The Value of Ephemeral Photographs, or, Everything I Know About Alec Soth I Learned on Snapchat
October 22, 2015
There is no shortage of short biographies of Alec Soth. Most of them follow standard art world protocol for any artist biography: brief personal background; significant bodies of work; notable exhibitions and publications; awards, fellowships, and accolades; and institutions that have collected the artist’s work. Some seek to provide an overarching thematic arch, others aim to humanize with a short anecdote. They’re necessarily brief, and meant to provide an overview of a career to ground the reader, listener, or viewer to whatever fraction of that career is presented to them at that moment.
In my roles over the last twenty years as gallery assistant, label-writer, researcher and lecture series organizer, I’ve written plenty of these short bios for others. And, a few months ago, I was asked to write one about Soth, to contribute to a forthcoming edition of a scholarly art encyclopedia. But as I thought about the dozens and dozens of short biographies that already exist about Soth, the assignment came to feel both more daunting and more redundant: couldn’t there be an art history bot that could aggregate the best of all the existing biographies to produce what I had been asked to do?
Soth has become an unusually public and prolific artist, and is also sufficiently beloved by a wide enough audience that anyone with at least a passing interest in contemporary American photography has had opportunity to become familiar with the basic contours of his career.

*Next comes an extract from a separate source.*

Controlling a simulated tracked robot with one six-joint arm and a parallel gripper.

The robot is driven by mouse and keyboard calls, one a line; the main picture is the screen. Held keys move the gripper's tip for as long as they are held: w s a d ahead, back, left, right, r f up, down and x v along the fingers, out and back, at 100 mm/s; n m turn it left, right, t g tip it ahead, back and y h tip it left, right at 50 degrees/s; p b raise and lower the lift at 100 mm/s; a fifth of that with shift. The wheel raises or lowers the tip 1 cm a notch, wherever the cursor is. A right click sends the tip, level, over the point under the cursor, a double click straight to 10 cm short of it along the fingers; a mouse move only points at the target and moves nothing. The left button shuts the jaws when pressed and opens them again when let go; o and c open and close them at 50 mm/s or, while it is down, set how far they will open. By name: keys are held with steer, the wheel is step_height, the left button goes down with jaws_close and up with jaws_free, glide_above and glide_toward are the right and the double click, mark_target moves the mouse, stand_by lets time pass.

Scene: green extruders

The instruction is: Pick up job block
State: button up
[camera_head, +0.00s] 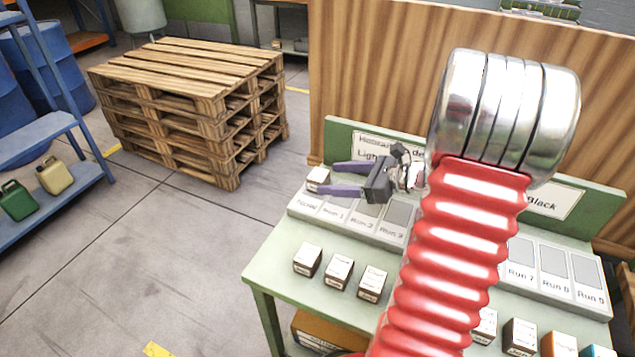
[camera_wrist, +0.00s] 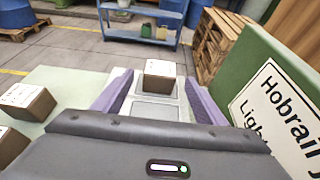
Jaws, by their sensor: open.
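A small job block (camera_head: 318,177) with a white top and brown sides sits at the left end of the sloped label rack (camera_head: 300,207) on the green table. My gripper (camera_head: 322,180) is open, with its two purple fingers pointing left at this block. In the wrist view the block (camera_wrist: 159,76) shows between the fingertips (camera_wrist: 157,84), near their far ends, with gaps on both sides. It does not look gripped. Three similar white-topped blocks (camera_head: 338,272) stand in a row on the table in front of the rack; two (camera_wrist: 27,101) show at the left of the wrist view.
A green backboard with a white sign (camera_wrist: 278,105) stands close beside the right finger. My red arm hides the middle of the rack. More blocks (camera_head: 520,337) stand at the table's front right. Stacked pallets (camera_head: 190,100) and a blue shelf (camera_head: 40,135) are beyond, across open floor.

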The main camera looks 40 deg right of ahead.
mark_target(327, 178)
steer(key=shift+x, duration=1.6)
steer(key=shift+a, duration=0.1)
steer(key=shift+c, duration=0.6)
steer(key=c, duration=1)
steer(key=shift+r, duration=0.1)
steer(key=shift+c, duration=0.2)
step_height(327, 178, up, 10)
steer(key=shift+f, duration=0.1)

The predominant storyline begins in 2004 with the twin origin stories of his inclusion in that year’s Whitney Biennial and the acclaimed publication, by Steidl, of his first major book, Sleeping By the Mississippi, and follows his subsequent major projects (including Niagara, 2006; Broken Manual, 2010; the Dispatches, and now Songbook, 2015); notes the influential role of his bookmaking and independent publishing venture, Little Brown Mushroom, in the contemporary photo book boom; and his membership in the esteemed photojournalism collective Magnum. Also, he lives in Minnesota.
I (or anyone) can know all of this without paying any particularly close attention to his career. It’s a biography of major and documentable accomplishments and a shorthand for calculating artworld value. But rather apart from these projects of obvious credibility, I had been following Soth on the ephemeral image app Snapchat for a few months, after he posted a series of musings on Twitter about the app along with his username, littlebrownmush. We’d had a phone conversation as I prepared a conference paper on ephemeral photography, but had never met: he was essentially a stranger to me. I began to wonder what a biography, culled only from his Snapchat posts, would look like. Emerging from an accumulation of fleeting images, it would be an alternative form to the conventional artist biography, certainly, but might it have a value of its own?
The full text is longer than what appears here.